Compreender e respeitar essas variantes não é apenas uma questão gramatical, mas também um acto de preservação da identidade e da memória colectiva, especialmente no contexto angolano e brasileiro, onde o português se entrelaça com outras heranças culturais e linguísticas.

A alternância entre os ditongos ‘oi’ e ‘ou’ em palavras como ‘coisa’ e ‘cousa’ demonstra que a língua portuguesa não é estática. Essas variações são consagradas pelo uso e convivem nos dicionários e nos registos literários como testemunho da evolução linguística.

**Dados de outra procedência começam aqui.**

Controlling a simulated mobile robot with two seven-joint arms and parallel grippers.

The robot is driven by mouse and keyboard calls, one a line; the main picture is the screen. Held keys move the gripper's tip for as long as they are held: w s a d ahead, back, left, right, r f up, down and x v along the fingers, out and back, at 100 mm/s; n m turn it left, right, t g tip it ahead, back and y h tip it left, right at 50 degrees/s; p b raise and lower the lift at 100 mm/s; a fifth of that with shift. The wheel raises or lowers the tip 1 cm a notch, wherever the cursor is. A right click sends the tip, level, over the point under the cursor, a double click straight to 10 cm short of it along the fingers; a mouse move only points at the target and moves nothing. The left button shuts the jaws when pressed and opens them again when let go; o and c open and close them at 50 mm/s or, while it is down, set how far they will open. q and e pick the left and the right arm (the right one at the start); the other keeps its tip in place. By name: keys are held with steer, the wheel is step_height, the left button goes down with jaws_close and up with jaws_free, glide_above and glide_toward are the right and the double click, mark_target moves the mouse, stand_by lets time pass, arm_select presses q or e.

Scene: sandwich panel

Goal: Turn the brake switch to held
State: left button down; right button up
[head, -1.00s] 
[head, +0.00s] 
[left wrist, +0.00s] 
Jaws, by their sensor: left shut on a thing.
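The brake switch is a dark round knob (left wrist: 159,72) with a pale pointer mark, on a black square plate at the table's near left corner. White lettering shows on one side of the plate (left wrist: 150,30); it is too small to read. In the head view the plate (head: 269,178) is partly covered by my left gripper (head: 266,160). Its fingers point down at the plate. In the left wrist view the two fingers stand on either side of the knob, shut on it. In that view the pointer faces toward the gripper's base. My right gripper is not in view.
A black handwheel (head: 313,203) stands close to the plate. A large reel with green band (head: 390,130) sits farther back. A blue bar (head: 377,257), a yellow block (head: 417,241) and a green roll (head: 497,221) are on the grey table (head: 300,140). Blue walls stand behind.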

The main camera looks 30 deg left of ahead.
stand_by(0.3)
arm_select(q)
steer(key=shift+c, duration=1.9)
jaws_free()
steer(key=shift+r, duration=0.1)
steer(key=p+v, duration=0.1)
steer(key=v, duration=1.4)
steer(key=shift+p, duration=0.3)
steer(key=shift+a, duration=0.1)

A. Tavares Louro, no Portal Ciberdúvidas da Língua Portuguesa, salienta que tais variações são legítimas dentro da tradição da língua. Além disso, o Vocabulário Ortográfico da Língua Portuguesa (VOLP) reconhece essas formas como válidas.

Em Angola, onde o português convive com línguas bantu como o kikongo, kimbundo e o umbundo, o uso e a variação de palavras é ainda mais significativo. A exposição a registos linguísticos diversos permite à população desenvolver uma consciência mais flexível e aguda da língua.

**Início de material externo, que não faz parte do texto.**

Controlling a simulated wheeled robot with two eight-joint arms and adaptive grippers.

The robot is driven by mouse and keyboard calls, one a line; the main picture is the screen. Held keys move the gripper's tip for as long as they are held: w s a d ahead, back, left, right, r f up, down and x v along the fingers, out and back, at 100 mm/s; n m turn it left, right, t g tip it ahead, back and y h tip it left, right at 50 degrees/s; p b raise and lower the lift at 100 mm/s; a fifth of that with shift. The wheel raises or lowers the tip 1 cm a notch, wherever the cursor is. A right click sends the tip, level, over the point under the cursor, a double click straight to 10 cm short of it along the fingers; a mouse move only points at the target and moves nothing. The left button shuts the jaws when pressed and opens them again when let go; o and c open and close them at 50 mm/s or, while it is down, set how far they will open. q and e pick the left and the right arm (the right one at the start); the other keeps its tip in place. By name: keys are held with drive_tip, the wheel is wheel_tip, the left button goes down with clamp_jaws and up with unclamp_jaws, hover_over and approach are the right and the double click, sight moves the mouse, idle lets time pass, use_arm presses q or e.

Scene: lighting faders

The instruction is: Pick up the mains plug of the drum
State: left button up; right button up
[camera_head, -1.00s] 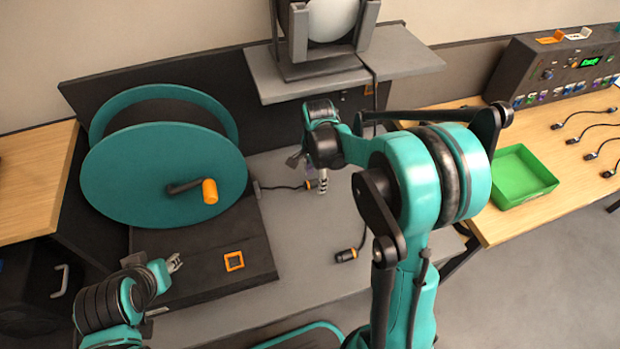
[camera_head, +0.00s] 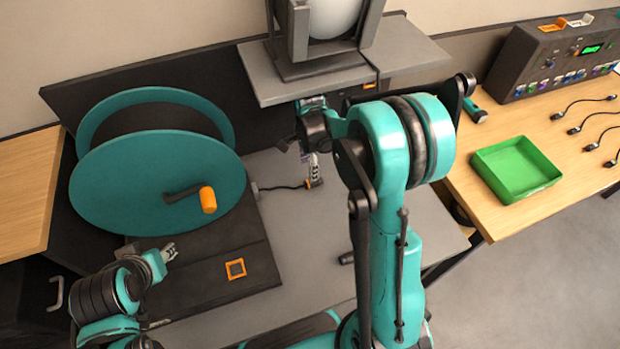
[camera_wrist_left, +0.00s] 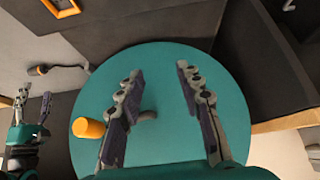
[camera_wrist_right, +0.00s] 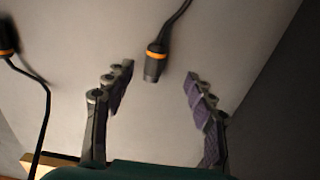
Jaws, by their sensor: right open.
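The mains plug (camera_head: 317,183), black with an orange ring, lies on the grey table at the end of a short black cable from the teal drum (camera_head: 150,195). My right gripper (camera_head: 313,174) is right at it in the head view. In the right wrist view the plug (camera_wrist_right: 155,62) shows just beyond and between the open, empty fingertips (camera_wrist_right: 160,75), not held. The plug also shows in the left wrist view (camera_wrist_left: 38,70). My left gripper (camera_head: 170,252) is near the drum's base; in the left wrist view its fingers (camera_wrist_left: 160,71) are open and empty.
A second black connector (camera_head: 346,257) lies nearer the front, partly behind my right arm; it shows at the right wrist view's left edge (camera_wrist_right: 6,42). A grey shelf (camera_head: 415,62) overhangs the table's back. A green tray (camera_head: 515,170) stands on the wooden desk at right.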

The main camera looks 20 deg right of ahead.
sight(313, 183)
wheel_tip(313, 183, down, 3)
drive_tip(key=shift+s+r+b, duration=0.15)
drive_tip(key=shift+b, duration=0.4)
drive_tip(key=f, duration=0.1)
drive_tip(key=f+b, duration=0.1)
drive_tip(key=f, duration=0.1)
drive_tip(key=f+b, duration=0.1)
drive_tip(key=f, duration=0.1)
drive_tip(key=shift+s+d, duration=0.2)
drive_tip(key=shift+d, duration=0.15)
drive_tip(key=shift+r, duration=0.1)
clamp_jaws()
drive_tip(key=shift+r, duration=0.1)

A presença de palavras como ‘cousa’ em textos escolares ou obras literárias pode parecer estranha para as gerações mais novas, habituadas à forma moderna ‘coisa’, mas conhecer a sua existência é fundamental para uma leitura crítica e informada da literatura lusófona clássica.

Exemplos dessa presença são notórios em autores como Luís Vaz de Camões, cujo verso “Transforma-se o amador na ‘cousa’ amada” mostra como o termo fazia parte do léxico poético de sua época. De maneira semelhante, o ‘Sermão a Santo Antônio’, conhecido como ‘Sermão aos Peixes’, de Padre Antônio Vieira menciona: “A primeira ‘cousa’ que me desedifica, peixes, de vós, é que vos comeis uns aos outros”, evidenciando a presença do termo numa obra clássica da literatura de expressão portuguesa.

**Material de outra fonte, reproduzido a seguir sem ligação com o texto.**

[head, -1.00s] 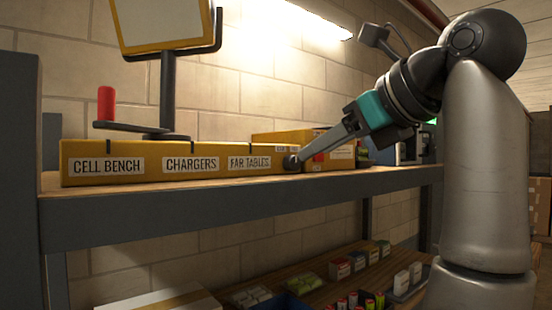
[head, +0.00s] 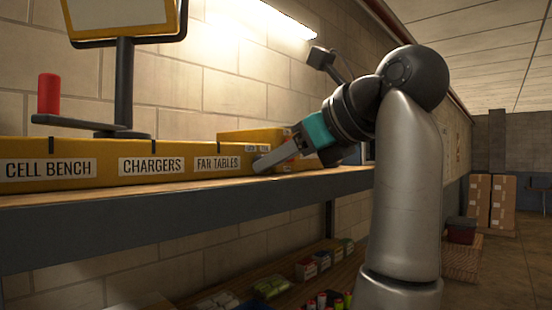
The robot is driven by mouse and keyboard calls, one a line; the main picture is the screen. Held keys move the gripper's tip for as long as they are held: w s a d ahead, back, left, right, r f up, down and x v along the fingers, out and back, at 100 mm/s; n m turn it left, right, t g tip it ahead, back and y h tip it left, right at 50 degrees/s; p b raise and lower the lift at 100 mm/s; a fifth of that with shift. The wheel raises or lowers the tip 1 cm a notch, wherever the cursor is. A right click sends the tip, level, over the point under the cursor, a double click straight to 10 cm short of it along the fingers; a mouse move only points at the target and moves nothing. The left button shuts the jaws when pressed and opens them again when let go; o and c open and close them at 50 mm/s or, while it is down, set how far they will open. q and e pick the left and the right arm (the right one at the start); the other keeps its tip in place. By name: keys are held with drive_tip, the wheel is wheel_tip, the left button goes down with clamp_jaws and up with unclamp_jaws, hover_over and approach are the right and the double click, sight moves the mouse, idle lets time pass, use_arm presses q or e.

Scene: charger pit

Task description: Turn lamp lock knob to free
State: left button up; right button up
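A long yellow box (head: 107,174) lies on the shelf, with labels reading CELL BENCH, CHARGERS and FAR TABLES. A dark post rises behind it and carries a yellow-framed panel (head: 125,20). A dark lever (head: 75,122) at the post's foot points left and bears an upright red handle (head: 49,94).
The wooden shelf (head: 120,194) has a grey front edge. Another yellow box (head: 240,137) stands behind the fingers. A lower shelf holds small packs (head: 312,266) and cylinders.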

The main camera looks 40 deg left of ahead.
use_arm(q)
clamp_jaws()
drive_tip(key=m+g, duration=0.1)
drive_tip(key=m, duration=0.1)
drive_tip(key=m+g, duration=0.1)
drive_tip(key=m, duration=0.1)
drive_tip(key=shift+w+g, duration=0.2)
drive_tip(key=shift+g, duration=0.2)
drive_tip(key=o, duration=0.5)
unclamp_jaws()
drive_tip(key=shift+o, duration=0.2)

Além disso, na contemporaneidade, há a canção de Joaquim Manoel da Câmara (2017), onde se canta: “Triste ‘cousa’ é de amar só”.  Esses exemplos mostram que a palavra “cousa” tem sido usada para expressar sentimentos profundos, ideias complexas e mesmo metáforas do quotidiano, demonstrando a sua carga simbólica.

No quotidiano angolano, palavras como ‘coisa’ e expressões similares, como ‘aquele negócio’ – típico do Brasil ou ‘o coiso’, são frequentemente utilizadas para substituir nomes do que não nos lembramos ou não conhecidos no momento da fala. Esta versatilidade reflecte uma característica universal da linguagem: a sua capacidade de adaptação.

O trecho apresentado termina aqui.